Par contre, j’ai la conviction que si nous faisons part de nos ressentis ou perceptions, si nous exprimons les valeurs en jeu pour nous dans ce qui nous choque, nous aiderons les personnes à évoluer. A leur rythme, dans leur cadre culturel.
Il y a aussi une condition pour être entendu : la qualité du lien que nous sommes arrivés à établir avec les personnes. Il ne suffit pas de vouloir respecter les autres que nous aimerions voir évoluer, encore faut-il aussi être reconnu et respecté par eux. Bref, il faut que la confiance soit réciproque ! On ne fait pas changer les autres : on change soi-même, pour soi-même, et c’est cela qui provoque du changement autour de nous, et peut-être sous des formes inattendues.

Défendre des valeurs, oui mais...

D’une part, il est important de vérifier si ce sont vraiment des valeurs qui sont en cause, ou des habitudes culturelles (1). D’autre part, il est indispensable de toujours considérer chaque valeur dans un ensemble. Si nous nous fixons sur une seule valeur, nous en faisons un système idéologique idéaliste.
D’autre part, il va falloir vérifier si, face à ce que nous considérons comme « injuste », nous allons réagir « contre les auteurs » de l’injustice ou « pour rétablir » la justice. Gandhi disait « il faut choisir entre punir et guérir ». Et ce combat pour la justice est indissociable de celui pour la liberté, la santé, la sécurité, l’équité, la loyauté, etc.
Enfin, nous, Occidentaux, sommes influencés par une représentation de la vie selon laquelle « à chaque problème il y a une solution » rationnelle, pragmatique. Cette vision nous fait oublier qu’il y a souvent une part de « mystère » dans les relations, les représentations, les rapports de domination, d’exclusion.
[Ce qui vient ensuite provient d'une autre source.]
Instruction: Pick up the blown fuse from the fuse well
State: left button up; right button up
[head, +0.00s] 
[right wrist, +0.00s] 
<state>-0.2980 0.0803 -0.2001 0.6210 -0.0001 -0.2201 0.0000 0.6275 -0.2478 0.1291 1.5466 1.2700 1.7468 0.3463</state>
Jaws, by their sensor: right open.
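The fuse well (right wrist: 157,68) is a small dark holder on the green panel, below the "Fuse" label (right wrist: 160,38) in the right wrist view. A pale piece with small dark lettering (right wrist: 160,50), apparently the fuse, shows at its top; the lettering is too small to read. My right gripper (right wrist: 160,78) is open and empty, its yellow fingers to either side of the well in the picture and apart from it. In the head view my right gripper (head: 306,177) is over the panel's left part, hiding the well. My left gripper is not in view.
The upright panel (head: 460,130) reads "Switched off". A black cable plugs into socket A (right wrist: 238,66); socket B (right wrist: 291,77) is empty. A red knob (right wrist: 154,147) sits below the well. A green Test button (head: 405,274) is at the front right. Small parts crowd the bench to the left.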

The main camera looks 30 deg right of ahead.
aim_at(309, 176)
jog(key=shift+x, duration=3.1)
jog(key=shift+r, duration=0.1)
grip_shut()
Or c’est souvent notre rapport au mystère qui fait problème, l’impuissance que cela peut provoquer en nous, quand nous ne comprenons pas pourquoi les autres agissent ainsi. A nous de confronter nos rapports respectifs aux mystères de la vie !

Hervé Ott
herve.ott@ieccc.org

(1) Encore faut-il être au clair sur ce que nous entendons par « valeur ». Contrairement à ce que nous pouvons entendre, il n’y a pas de valeurs de droite, valeurs de gauche. Les valeurs sont universelles, leur mise en œuvre peut diverger selon les systèmes culturels. Peut-être les hiérarchise-t-on dans un système de représentations figé, mais cela contredit le sens même de la fonction d’orientation des valeurs.